Forget the horse race, constant polling, and the bickering over inconsequential issues that have consumed the 2012 presidential elections. The most interesting event by far of this political season will be this upcoming week in Tampa with the P.A.U.L. Festival over the weekend and the Republican National Convention next week (which PolicyMic will be live blogging and covering extensively).
While the 2012 election will likely be between two candidates who offer different styles of the same packaged message, the next week offers a true battle of ideas, countless examples of the success of grassroots organization, and the potential for chaos that is truly unique and will be the real entertainment.
While the media has already virtually crowned former Governor Mitt Romney the Republican nominee to face off against President Obama this November, things won't be so simple in Tampa. Although Ron Paul has stayed very quiet lately, the Republican establishment will have their hands full in the next week.
Since 2008, the Republican Party has sought to purge any of the growing Paulian influence within the party. They were largely successful in 2008 (and not coincidentally, lost the election). The GOP is still trying to "play defense" against anything other than a rubber-stamping of Romney at the convention, but after four years of more war and debt from Obama - combined with grassroots Paulian action at local and state Republican offices the GOP will have to do deal with some uncomfortable realities.
First of all, as Laura Trice pointed out in a recent article for the Huffington Post, despite GOP fears and attempts to prevent it, Paul could theoretically be nominated at the convention (and props to Trice for detailing why Paul should be nominated). And while the big banks, corporations, and special interests are salivating at the thought of Romney being the nominee, principled conservatives are not happy with a candidate who wants to reappoint Fed Chairman Ben Bernanke, constantly flip-flops, and whose only appeal is that he is, well, not Obama.
What if the hundreds of delegates Paul has accumulated, as well as uneasy Romney supporters, decide not to play ball and nominate Paul instead? Or short of something so drastic, raise hell at the convention when the laundry list of establishment and neocon Republicans are scheduled to speak?
This has got to keep the GOP bigwigs up at night. While their only concern is wresting the power to use force and aggression at home and abroad away from Obama, Paul's delegates, representing issues of substance that Paul has been talking about for decades, will be there to actually have a debate about the future of the party and the country. This potential battle of ideas, fought out over one of the biggest stages possible, might just be the most exciting political sight to see for years to come. And despite what Paul's horrible campaign managers may tell the press (I'm looking at you Jesse Benton), Paul's delegates are not making any "deals" with the Republicans. They are hungry, passionate, and only want to be heard.
And if the GOP responds with hostility like they have countless times before, then the Republicans deserve to lose. They dug their own grave by offering the American people a plastic and robotic empty suit despite the polls that have Paul beating Obama in a general election, drawing significant support from Democrats and independents.
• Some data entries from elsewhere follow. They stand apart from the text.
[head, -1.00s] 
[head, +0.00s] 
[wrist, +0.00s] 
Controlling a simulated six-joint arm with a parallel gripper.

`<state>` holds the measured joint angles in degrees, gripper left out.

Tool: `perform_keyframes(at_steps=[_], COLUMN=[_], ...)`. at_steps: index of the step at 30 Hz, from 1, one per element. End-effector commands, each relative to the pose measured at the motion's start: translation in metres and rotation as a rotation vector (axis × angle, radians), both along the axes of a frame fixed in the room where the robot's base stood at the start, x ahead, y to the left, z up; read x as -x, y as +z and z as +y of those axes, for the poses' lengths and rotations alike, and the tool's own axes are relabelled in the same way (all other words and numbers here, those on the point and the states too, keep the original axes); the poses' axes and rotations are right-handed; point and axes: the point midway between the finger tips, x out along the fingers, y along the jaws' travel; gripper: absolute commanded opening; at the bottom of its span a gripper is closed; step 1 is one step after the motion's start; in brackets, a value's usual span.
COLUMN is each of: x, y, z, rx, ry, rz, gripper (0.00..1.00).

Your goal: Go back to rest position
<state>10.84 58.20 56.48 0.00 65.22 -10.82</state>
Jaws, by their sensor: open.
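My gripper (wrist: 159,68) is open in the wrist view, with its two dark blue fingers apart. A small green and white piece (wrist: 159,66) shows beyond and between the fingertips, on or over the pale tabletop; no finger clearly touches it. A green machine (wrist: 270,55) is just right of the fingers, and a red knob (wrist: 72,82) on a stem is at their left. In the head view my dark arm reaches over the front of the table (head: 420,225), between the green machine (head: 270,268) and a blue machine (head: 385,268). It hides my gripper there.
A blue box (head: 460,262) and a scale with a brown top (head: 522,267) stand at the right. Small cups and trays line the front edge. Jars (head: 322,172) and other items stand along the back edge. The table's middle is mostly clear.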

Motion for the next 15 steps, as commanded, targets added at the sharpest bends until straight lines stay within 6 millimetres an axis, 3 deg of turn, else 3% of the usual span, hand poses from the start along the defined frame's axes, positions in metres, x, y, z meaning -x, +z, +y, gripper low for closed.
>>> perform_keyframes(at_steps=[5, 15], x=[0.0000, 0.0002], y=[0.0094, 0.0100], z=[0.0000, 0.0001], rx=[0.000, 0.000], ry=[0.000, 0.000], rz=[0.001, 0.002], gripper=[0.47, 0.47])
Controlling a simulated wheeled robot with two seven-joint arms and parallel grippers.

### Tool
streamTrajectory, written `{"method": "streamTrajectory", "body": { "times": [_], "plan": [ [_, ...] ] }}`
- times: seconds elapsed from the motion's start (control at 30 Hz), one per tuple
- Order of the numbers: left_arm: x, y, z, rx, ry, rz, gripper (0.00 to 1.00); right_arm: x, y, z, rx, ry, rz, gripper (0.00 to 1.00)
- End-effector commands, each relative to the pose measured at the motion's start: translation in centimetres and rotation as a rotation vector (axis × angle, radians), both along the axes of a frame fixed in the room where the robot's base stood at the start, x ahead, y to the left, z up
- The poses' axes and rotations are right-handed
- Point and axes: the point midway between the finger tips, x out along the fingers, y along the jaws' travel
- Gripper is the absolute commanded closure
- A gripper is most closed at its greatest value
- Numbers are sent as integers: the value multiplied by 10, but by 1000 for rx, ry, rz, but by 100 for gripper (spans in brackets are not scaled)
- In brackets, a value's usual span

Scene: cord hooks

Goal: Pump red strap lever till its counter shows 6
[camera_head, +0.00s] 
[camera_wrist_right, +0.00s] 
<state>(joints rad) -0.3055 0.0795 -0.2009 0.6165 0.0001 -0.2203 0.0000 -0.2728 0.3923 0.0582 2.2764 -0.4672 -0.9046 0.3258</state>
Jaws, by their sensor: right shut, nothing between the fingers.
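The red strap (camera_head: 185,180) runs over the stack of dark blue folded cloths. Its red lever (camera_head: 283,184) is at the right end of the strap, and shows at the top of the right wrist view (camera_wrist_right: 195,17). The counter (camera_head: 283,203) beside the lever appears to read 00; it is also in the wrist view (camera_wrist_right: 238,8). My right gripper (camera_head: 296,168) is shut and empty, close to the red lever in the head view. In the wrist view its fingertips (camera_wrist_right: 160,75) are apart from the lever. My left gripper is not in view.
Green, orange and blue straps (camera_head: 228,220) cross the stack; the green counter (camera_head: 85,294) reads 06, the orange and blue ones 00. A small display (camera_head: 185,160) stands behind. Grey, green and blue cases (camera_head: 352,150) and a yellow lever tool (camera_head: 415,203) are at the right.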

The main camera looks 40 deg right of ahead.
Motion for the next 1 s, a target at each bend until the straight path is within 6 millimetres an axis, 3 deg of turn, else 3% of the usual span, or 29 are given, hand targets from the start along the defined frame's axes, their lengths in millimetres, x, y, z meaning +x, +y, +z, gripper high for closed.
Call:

Democrats, too, should be disheartened. At their convention, President Obama will address swooning crowds and warn them about the dangers of some non-existent caricature of conservatives and Republicans. But what about the honest progressives who value peace, civil liberties, and oppose corporate welfare? Well, they're stuck with Obama, just like conservatives are stuck with Romney. Maybe this will open more and more people's eyes to the phoniness of the two-party system and make them refuse to choose the lesser of two evils. A pox on both of their houses!
The fact that Hurricane Isaac is threatening to derail the Republican convention may just be a coincidence, but it is sure is representative of what the GOP should except next week. The Paulian delegates and the presence of the P.A.U.L. Festival right next door, who are armed with passion and principles, are not going away quietly. Their presence alone creates the real storm that the GOP does not know how to handle.